_EXERCISE AIM_
Transcribe each record below word for word.

_THE INPUT_
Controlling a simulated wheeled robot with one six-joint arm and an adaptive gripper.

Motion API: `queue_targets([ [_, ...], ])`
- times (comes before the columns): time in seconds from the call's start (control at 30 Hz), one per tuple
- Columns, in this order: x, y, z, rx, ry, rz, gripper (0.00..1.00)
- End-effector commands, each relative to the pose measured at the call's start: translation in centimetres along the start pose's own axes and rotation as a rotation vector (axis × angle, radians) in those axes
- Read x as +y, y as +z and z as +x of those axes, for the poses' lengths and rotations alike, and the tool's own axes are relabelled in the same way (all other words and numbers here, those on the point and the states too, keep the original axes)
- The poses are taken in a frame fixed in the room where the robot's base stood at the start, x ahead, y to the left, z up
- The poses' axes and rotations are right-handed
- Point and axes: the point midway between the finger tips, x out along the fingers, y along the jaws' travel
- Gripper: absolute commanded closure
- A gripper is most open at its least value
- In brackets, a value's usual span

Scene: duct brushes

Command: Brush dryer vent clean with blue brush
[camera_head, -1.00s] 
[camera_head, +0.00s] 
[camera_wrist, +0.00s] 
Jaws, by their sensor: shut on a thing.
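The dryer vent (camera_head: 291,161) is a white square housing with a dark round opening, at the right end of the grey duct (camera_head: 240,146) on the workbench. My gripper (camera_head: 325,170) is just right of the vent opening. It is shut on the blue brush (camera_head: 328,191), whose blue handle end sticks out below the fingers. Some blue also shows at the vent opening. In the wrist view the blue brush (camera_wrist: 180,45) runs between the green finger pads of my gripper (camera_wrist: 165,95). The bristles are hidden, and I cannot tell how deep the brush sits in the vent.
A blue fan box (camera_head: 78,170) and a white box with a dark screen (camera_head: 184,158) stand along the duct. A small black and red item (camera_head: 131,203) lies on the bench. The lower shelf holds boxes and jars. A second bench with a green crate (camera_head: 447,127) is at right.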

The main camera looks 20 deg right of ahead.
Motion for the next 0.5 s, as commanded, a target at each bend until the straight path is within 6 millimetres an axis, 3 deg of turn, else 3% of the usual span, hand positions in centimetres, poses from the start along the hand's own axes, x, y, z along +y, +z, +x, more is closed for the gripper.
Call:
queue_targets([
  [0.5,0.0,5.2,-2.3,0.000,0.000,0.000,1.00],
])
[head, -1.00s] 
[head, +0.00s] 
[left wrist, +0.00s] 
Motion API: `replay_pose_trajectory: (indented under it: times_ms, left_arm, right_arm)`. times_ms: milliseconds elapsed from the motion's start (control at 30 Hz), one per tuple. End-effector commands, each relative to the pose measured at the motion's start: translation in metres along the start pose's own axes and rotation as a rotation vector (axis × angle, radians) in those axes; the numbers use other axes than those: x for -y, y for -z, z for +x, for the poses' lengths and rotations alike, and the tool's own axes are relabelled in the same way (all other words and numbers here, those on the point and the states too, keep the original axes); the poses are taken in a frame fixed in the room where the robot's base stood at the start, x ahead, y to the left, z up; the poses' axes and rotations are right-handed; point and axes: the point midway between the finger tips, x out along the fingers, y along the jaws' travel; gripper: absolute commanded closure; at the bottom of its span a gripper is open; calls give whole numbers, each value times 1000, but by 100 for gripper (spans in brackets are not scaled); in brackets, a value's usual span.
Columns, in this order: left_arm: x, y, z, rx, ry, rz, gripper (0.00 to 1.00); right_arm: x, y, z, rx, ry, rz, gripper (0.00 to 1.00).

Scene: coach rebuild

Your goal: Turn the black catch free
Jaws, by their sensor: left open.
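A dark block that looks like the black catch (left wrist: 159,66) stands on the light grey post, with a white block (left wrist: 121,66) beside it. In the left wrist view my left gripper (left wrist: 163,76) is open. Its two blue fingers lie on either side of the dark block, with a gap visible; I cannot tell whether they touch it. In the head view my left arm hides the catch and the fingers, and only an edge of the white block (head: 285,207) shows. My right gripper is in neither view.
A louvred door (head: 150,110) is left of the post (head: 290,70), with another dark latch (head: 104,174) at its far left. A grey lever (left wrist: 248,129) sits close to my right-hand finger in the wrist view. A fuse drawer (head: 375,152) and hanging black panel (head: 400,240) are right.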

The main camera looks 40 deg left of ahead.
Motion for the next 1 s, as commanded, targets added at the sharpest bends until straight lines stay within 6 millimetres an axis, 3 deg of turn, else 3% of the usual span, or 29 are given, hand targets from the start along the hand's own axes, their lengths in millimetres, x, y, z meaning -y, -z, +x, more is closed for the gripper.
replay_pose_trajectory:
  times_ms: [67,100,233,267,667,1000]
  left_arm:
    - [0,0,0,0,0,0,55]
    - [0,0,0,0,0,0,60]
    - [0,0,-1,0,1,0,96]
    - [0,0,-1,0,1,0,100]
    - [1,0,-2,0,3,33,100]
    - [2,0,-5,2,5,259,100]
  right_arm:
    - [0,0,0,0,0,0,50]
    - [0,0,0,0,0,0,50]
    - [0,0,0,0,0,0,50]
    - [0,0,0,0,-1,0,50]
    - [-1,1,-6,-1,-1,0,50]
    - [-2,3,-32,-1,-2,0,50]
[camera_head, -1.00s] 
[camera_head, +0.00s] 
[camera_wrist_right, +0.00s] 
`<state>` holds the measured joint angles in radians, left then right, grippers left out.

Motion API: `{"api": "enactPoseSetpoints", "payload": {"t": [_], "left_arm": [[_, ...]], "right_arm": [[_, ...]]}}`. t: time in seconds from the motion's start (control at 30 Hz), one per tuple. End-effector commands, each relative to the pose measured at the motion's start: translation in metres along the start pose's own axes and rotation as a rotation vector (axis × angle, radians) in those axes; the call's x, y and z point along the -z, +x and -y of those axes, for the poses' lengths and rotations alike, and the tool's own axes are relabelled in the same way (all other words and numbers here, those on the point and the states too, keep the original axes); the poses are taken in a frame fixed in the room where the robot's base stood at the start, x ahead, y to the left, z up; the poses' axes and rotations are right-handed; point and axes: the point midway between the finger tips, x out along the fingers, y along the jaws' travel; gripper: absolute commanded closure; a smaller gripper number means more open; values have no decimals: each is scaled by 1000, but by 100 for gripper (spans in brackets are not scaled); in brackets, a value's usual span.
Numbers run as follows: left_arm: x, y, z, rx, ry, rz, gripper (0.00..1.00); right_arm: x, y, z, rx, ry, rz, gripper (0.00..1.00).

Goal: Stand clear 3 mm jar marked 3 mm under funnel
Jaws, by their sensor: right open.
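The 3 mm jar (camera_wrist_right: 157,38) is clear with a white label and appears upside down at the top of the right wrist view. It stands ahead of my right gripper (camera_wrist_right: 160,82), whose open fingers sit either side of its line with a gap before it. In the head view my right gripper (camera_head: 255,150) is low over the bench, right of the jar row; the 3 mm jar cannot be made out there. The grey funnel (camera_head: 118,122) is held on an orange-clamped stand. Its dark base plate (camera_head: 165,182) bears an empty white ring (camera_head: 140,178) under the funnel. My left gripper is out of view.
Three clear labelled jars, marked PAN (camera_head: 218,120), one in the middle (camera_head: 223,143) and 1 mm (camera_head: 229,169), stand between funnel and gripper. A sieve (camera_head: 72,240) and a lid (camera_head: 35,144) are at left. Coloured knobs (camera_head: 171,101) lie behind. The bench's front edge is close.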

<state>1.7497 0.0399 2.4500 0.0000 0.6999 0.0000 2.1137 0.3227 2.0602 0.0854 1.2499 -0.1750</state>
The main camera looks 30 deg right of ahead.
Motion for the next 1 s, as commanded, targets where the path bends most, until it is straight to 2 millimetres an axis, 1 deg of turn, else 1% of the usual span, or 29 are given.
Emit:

_OUTPUT FOR THIS EXERCISE_
Controlling a simulated wheeled robot with one six-joint arm and an adaptive gripper.

Motion API: `queue_targets([ [_, ...], ])`
- times (comes before the columns): time in seconds from the call's start (control at 30 Hz), one per tuple
- Columns, in this order: x, y, z, rx, ry, rz, gripper (0.00..1.00)
- End-effector commands, each relative to the pose measured at the call's start: translation in centimetres along the start pose's own axes and rotation as a rotation vector (axis × angle, radians) in those axes
- Read x as +y, y as +z and z as +x of those axes, for the poses' lengths and rotations alike, and the tool's own axes are relabelled in the same way (all other words and numbers here, those on the point and the states too, keep the original axes)
- The poses are taken in a frame fixed in the room where the robot's base stood at the start, x ahead, y to the left, z up
- The poses' axes and rotations are right-handed
- Point and axes: the point midway between the finger tips, x out along the fingers, y along the jaws' travel
- Gripper: absolute commanded closure
- A gripper is most open at its least value
- In brackets, a value's usual span

Scene: duct brushes

Command: Brush dryer vent clean with blue brush
[camera_head, -1.00s] 
[camera_head, +0.00s] 
[camera_wrist, +0.00s] 
Jaws, by their sensor: shut on a thing.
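The dryer vent (camera_head: 291,161) is a white square housing with a dark round opening, at the right end of the grey duct (camera_head: 240,146) on the workbench. My gripper (camera_head: 325,170) is just right of the vent opening. It is shut on the blue brush (camera_head: 328,191), whose blue handle end sticks out below the fingers. Some blue also shows at the vent opening. In the wrist view the blue brush (camera_wrist: 180,45) runs between the green finger pads of my gripper (camera_wrist: 165,95). The bristles are hidden, and I cannot tell how deep the brush sits in the vent.
A blue fan box (camera_head: 78,170) and a white box with a dark screen (camera_head: 184,158) stand along the duct. A small black and red item (camera_head: 131,203) lies on the bench. The lower shelf holds boxes and jars. A second bench with a green crate (camera_head: 447,127) is at right.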

The main camera looks 20 deg right of ahead.
Motion for the next 0.5 s, as commanded, a target at each bend until the straight path is within 6 millimetres an axis, 3 deg of turn, else 3% of the usual span, hand positions in centimetres, poses from the start along the hand's own axes, x, y, z along +y, +z, +x, more is closed for the gripper.
Call:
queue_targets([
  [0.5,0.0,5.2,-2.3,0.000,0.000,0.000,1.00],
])
[head, -1.00s] 
[head, +0.00s] 
[left wrist, +0.00s] 
Motion API: `replay_pose_trajectory: (indented under it: times_ms, left_arm, right_arm)`. times_ms: milliseconds elapsed from the motion's start (control at 30 Hz), one per tuple. End-effector commands, each relative to the pose measured at the motion's start: translation in metres along the start pose's own axes and rotation as a rotation vector (axis × angle, radians) in those axes; the numbers use other axes than those: x for -y, y for -z, z for +x, for the poses' lengths and rotations alike, and the tool's own axes are relabelled in the same way (all other words and numbers here, those on the point and the states too, keep the original axes); the poses are taken in a frame fixed in the room where the robot's base stood at the start, x ahead, y to the left, z up; the poses' axes and rotations are right-handed; point and axes: the point midway between the finger tips, x out along the fingers, y along the jaws' travel; gripper: absolute commanded closure; at the bottom of its span a gripper is open; calls give whole numbers, each value times 1000, but by 100 for gripper (spans in brackets are not scaled); in brackets, a value's usual span.
Columns, in this order: left_arm: x, y, z, rx, ry, rz, gripper (0.00 to 1.00); right_arm: x, y, z, rx, ry, rz, gripper (0.00 to 1.00).

Scene: coach rebuild

Your goal: Turn the black catch free
Jaws, by their sensor: left open.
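A dark block that looks like the black catch (left wrist: 159,66) stands on the light grey post, with a white block (left wrist: 121,66) beside it. In the left wrist view my left gripper (left wrist: 163,76) is open. Its two blue fingers lie on either side of the dark block, with a gap visible; I cannot tell whether they touch it. In the head view my left arm hides the catch and the fingers, and only an edge of the white block (head: 285,207) shows. My right gripper is in neither view.
A louvred door (head: 150,110) is left of the post (head: 290,70), with another dark latch (head: 104,174) at its far left. A grey lever (left wrist: 248,129) sits close to my right-hand finger in the wrist view. A fuse drawer (head: 375,152) and hanging black panel (head: 400,240) are right.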

The main camera looks 40 deg left of ahead.
Motion for the next 1 s, as commanded, targets added at the sharpest bends until straight lines stay within 6 millimetres an axis, 3 deg of turn, else 3% of the usual span, or 29 are given, hand targets from the start along the hand's own axes, their lengths in millimetres, x, y, z meaning -y, -z, +x, more is closed for the gripper.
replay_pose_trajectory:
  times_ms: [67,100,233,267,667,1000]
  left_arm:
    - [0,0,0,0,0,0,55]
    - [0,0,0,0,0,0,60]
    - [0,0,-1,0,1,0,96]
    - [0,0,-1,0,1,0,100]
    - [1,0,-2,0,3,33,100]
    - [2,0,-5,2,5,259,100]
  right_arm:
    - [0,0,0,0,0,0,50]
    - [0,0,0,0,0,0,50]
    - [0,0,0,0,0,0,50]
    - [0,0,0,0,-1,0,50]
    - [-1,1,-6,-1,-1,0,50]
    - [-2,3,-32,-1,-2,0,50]
[camera_head, -1.00s] 
[camera_head, +0.00s] 
[camera_wrist_right, +0.00s] 
`<state>` holds the measured joint angles in radians, left then right, grippers left out.

Motion API: `{"api": "enactPoseSetpoints", "payload": {"t": [_], "left_arm": [[_, ...]], "right_arm": [[_, ...]]}}`. t: time in seconds from the motion's start (control at 30 Hz), one per tuple. End-effector commands, each relative to the pose measured at the motion's start: translation in metres along the start pose's own axes and rotation as a rotation vector (axis × angle, radians) in those axes; the call's x, y and z point along the -z, +x and -y of those axes, for the poses' lengths and rotations alike, and the tool's own axes are relabelled in the same way (all other words and numbers here, those on the point and the states too, keep the original axes); the poses are taken in a frame fixed in the room where the robot's base stood at the start, x ahead, y to the left, z up; the poses' axes and rotations are right-handed; point and axes: the point midway between the finger tips, x out along the fingers, y along the jaws' travel; gripper: absolute commanded closure; a smaller gripper number means more open; values have no decimals: each is scaled by 1000, but by 100 for gripper (spans in brackets are not scaled); in brackets, a value's usual span.
Numbers run as follows: left_arm: x, y, z, rx, ry, rz, gripper (0.00..1.00); right_arm: x, y, z, rx, ry, rz, gripper (0.00..1.00).

Goal: Stand clear 3 mm jar marked 3 mm under funnel
Jaws, by their sensor: right open.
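The 3 mm jar (camera_wrist_right: 157,38) is clear with a white label and appears upside down at the top of the right wrist view. It stands ahead of my right gripper (camera_wrist_right: 160,82), whose open fingers sit either side of its line with a gap before it. In the head view my right gripper (camera_head: 255,150) is low over the bench, right of the jar row; the 3 mm jar cannot be made out there. The grey funnel (camera_head: 118,122) is held on an orange-clamped stand. Its dark base plate (camera_head: 165,182) bears an empty white ring (camera_head: 140,178) under the funnel. My left gripper is out of view.
Three clear labelled jars, marked PAN (camera_head: 218,120), one in the middle (camera_head: 223,143) and 1 mm (camera_head: 229,169), stand between funnel and gripper. A sieve (camera_head: 72,240) and a lid (camera_head: 35,144) are at left. Coloured knobs (camera_head: 171,101) lie behind. The bench's front edge is close.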

<state>1.7497 0.0399 2.4500 0.0000 0.6999 0.0000 2.1137 0.3227 2.0602 0.0854 1.2499 -0.1750</state>
The main camera looks 30 deg right of ahead.
Motion for the next 1 s, as commanded, targets where the path bends most, until it is straight to 2 millimetres an axis, 1 deg of turn, else 1% of the usual span, or 29 are given.
Emit:

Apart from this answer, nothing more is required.